◆ **What you should do**
Omit every picture, and retype the lines that run from the beginning of the data below through the line containing "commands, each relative", inclusive.

━━ Source material ━━

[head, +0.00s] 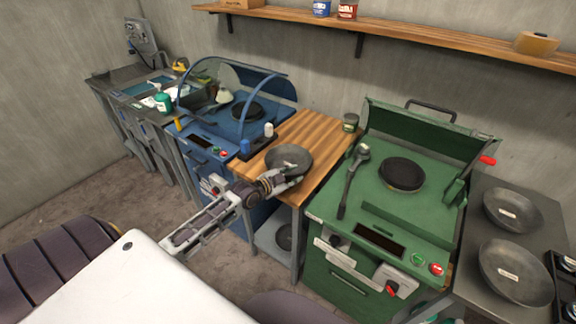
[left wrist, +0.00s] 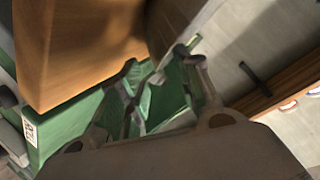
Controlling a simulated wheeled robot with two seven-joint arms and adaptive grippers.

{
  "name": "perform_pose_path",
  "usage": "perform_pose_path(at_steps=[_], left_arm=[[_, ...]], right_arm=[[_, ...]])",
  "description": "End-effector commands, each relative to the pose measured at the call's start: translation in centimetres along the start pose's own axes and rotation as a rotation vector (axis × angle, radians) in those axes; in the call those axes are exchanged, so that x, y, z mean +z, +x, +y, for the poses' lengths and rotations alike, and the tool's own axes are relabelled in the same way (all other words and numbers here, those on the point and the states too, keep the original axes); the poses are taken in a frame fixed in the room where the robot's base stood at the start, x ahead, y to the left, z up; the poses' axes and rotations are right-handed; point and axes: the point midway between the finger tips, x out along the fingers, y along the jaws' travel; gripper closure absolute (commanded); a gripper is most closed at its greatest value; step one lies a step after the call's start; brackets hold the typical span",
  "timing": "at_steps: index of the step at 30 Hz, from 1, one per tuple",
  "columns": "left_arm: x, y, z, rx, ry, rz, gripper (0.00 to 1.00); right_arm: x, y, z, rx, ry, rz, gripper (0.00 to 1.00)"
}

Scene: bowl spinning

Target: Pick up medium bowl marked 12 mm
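A dark metal bowl (head: 288,156) sits on the wooden-topped table near its front left edge. Two more metal bowls with white labels, an upper one (head: 512,211) and a larger lower one (head: 515,272), lie on the grey table at the right. The labels are too small to read, so I cannot tell which is marked 12 mm. My left gripper (head: 290,183) is at the front edge of the wooden table, just below the near rim of the bowl. In the left wrist view its fingers (left wrist: 163,68) stand apart with no bowl clearly between them. My right gripper is not seen.
The wooden table (head: 318,131) stands between a blue machine (head: 205,150) and a green machine (head: 400,215) with a black lever. A dark bowl (head: 284,238) lies on its lower shelf. A small jar (head: 351,122) stands at its back right corner.

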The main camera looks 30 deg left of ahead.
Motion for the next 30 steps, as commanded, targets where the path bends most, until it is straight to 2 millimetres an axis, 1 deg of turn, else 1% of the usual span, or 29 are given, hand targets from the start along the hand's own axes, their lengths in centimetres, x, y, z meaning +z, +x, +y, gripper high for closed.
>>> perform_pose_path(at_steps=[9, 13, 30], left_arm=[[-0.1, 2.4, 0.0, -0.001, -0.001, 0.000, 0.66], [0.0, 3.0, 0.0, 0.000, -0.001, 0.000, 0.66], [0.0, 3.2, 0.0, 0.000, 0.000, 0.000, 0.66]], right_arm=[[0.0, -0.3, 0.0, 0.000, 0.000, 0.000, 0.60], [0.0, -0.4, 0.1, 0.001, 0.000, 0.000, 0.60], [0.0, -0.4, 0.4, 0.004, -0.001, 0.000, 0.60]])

━━━

◆ **Task answer**
[head, +0.00s] 
[left wrist, +0.00s] 
Controlling a simulated wheeled robot with two seven-joint arms and adaptive grippers.

{
  "name": "perform_pose_path",
  "usage": "perform_pose_path(at_steps=[_], left_arm=[[_, ...]], right_arm=[[_, ...]])",
  "description": "End-effector commands, each relative to the pose measured at the call's start: translation in centimetres along the start pose's own axes and rotation as a rotation vector (axis × angle, radians) in those axes; in the call those axes are exchanged, so that x, y, z mean +z, +x, +y, for the poses' lengths and rotations alike, and the tool's own axes are relabelled in the same way (all other words and numbers here, those on the point and the states too, keep the original axes); the poses are taken in a frame fixed in the room where the robot's base stood at the start, x ahead, y to the left, z up; the poses' axes and rotations are right-handed; point and axes: the point midway between the finger tips, x out along the fingers, y along the jaws' travel; gripper closure absolute (commanded); a gripper is most closed at its greatest value; step one lies a step after the call's start; brackets hold the typical span",

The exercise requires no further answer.